== Recorded data

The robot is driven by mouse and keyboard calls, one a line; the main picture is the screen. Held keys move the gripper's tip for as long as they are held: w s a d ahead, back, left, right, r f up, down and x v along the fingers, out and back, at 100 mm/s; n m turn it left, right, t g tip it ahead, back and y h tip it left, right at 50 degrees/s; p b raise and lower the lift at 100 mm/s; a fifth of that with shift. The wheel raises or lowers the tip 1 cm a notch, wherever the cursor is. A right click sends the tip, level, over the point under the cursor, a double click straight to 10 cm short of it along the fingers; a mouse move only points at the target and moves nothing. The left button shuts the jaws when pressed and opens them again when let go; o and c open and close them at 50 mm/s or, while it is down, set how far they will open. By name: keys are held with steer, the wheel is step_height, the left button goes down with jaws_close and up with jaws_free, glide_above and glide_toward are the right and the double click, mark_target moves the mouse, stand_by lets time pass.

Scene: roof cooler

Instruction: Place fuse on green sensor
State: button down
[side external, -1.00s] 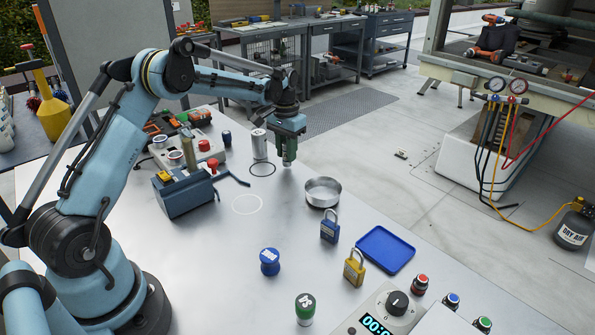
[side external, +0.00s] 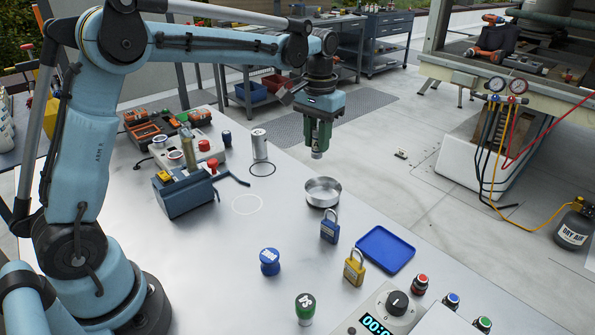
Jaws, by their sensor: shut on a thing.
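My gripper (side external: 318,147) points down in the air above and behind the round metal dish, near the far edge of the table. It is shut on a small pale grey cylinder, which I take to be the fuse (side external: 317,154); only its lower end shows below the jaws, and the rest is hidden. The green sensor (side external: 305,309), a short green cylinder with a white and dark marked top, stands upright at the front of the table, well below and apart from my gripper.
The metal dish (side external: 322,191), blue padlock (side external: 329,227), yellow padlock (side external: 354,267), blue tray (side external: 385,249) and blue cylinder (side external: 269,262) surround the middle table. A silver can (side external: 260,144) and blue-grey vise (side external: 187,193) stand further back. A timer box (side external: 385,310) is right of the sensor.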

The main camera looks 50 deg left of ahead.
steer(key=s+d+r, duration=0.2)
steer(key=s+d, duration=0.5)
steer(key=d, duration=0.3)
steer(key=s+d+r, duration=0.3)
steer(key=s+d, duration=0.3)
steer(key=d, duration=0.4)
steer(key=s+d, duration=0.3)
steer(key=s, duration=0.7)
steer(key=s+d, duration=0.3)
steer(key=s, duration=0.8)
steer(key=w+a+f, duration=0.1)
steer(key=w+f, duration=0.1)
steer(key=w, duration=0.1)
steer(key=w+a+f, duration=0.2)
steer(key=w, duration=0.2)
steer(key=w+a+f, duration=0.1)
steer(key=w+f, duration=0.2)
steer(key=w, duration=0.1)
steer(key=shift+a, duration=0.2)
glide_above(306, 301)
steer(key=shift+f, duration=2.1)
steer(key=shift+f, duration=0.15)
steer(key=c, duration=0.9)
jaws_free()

====
== Recorded data

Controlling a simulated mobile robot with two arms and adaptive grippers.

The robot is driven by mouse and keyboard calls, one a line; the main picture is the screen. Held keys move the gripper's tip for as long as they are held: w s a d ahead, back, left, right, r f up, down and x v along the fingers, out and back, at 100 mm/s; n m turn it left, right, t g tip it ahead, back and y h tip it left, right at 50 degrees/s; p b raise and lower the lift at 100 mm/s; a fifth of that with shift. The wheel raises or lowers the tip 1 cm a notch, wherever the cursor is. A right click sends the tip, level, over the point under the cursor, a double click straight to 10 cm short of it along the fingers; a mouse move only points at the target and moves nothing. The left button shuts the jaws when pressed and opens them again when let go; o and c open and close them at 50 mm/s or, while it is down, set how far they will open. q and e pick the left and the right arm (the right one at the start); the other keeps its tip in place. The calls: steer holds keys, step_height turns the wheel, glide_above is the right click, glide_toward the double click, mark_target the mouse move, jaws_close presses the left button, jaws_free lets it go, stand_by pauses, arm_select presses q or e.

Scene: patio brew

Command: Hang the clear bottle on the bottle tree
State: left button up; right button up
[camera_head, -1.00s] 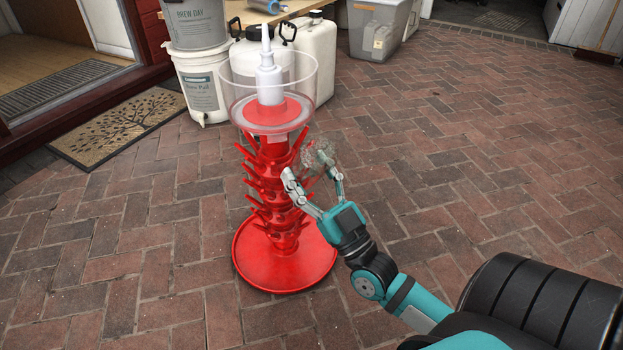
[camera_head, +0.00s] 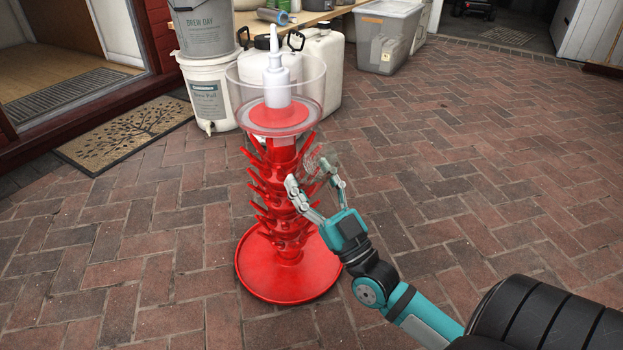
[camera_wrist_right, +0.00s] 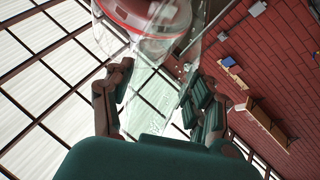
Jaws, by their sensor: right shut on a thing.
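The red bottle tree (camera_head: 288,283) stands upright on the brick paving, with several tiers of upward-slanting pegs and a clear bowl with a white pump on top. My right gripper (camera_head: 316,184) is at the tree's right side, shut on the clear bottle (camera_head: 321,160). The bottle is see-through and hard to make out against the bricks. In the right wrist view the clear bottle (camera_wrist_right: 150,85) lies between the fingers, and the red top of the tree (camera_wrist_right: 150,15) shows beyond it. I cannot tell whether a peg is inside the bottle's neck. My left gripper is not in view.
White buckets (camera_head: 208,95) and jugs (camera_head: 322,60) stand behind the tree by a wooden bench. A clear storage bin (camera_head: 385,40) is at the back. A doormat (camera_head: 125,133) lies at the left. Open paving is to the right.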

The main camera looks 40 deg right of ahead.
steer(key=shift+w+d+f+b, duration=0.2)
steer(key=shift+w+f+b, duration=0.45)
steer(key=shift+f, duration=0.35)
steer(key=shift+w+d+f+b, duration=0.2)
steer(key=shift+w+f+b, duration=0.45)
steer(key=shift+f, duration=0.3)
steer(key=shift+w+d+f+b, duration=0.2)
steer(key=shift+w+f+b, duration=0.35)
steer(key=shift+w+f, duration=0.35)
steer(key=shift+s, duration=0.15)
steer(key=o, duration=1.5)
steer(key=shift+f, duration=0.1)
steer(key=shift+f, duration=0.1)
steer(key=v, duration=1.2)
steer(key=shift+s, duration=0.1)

====
== Recorded data

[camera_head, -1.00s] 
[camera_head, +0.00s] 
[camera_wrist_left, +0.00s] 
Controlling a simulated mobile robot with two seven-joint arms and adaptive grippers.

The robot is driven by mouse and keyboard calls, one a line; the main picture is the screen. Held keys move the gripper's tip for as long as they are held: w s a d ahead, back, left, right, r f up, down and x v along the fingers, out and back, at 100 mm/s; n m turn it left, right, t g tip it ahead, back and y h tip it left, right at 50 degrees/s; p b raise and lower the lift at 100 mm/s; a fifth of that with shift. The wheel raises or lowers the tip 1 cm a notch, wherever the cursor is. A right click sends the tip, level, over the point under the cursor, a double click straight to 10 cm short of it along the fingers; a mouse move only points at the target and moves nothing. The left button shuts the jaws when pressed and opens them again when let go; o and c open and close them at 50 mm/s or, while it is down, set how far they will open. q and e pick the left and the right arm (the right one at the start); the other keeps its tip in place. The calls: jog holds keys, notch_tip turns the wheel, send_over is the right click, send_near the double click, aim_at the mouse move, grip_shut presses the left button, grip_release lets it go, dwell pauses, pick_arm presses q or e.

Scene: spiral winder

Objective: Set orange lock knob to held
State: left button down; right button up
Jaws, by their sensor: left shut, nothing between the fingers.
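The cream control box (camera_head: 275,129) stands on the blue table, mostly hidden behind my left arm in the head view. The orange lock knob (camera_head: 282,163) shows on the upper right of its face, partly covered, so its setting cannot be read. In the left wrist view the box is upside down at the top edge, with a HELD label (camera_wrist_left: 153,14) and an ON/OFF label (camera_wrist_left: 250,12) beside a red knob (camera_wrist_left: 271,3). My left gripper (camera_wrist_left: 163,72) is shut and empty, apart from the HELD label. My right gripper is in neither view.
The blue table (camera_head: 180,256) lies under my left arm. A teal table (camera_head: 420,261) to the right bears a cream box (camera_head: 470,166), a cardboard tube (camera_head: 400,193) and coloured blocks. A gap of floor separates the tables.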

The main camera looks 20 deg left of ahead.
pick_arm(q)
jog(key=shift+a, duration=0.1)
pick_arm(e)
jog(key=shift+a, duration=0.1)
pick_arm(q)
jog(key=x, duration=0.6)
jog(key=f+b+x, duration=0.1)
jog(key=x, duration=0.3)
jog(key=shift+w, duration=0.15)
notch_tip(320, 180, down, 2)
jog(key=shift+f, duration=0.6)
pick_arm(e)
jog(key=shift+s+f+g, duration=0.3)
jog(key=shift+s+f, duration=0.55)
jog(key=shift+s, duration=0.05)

====

The problem:
Using the material above, report each line where "simulated" occurs.

Full response:
Controlling a simulated mobile robot with two arms and adaptive grippers.
Controlling a simulated mobile robot with two seven-joint arms and adaptive grippers.

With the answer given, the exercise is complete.